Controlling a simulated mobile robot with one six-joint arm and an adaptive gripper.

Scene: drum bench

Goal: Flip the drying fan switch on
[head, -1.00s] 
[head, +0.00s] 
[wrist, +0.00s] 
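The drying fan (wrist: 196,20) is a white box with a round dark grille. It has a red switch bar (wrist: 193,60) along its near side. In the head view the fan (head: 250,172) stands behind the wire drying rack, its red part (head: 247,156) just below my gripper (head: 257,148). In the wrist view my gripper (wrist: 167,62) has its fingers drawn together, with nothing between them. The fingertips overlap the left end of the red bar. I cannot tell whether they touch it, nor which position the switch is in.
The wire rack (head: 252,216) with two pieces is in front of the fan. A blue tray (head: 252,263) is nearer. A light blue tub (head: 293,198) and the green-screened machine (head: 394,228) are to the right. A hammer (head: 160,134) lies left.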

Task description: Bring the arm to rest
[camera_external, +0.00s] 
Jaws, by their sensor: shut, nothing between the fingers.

-.-.-

PROBLEM |
Make an exact copy of the listing, including every line.

ANSWER TO THIS PROBLEM |
Controlling a simulated mobile robot with one six-joint arm and an adaptive gripper.

Scene: drum bench

Goal: Flip the drying fan switch on
[head, -1.00s] 
[head, +0.00s] 
[wrist, +0.00s] 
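The drying fan (wrist: 196,20) is a white box with a round dark grille. It has a red switch bar (wrist: 193,60) along its near side. In the head view the fan (head: 250,172) stands behind the wire drying rack, its red part (head: 247,156) just below my gripper (head: 257,148). In the wrist view my gripper (wrist: 167,62) has its fingers drawn together, with nothing between them. The fingertips overlap the left end of the red bar. I cannot tell whether they touch it, nor which position the switch is in.
The wire rack (head: 252,216) with two pieces is in front of the fan. A blue tray (head: 252,263) is nearer. A light blue tub (head: 293,198) and the green-screened machine (head: 394,228) are to the right. A hammer (head: 160,134) lies left.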

Task description: Bring the arm to rest
[camera_external, +0.00s] 
Jaws, by their sensor: shut, nothing between the fingers.

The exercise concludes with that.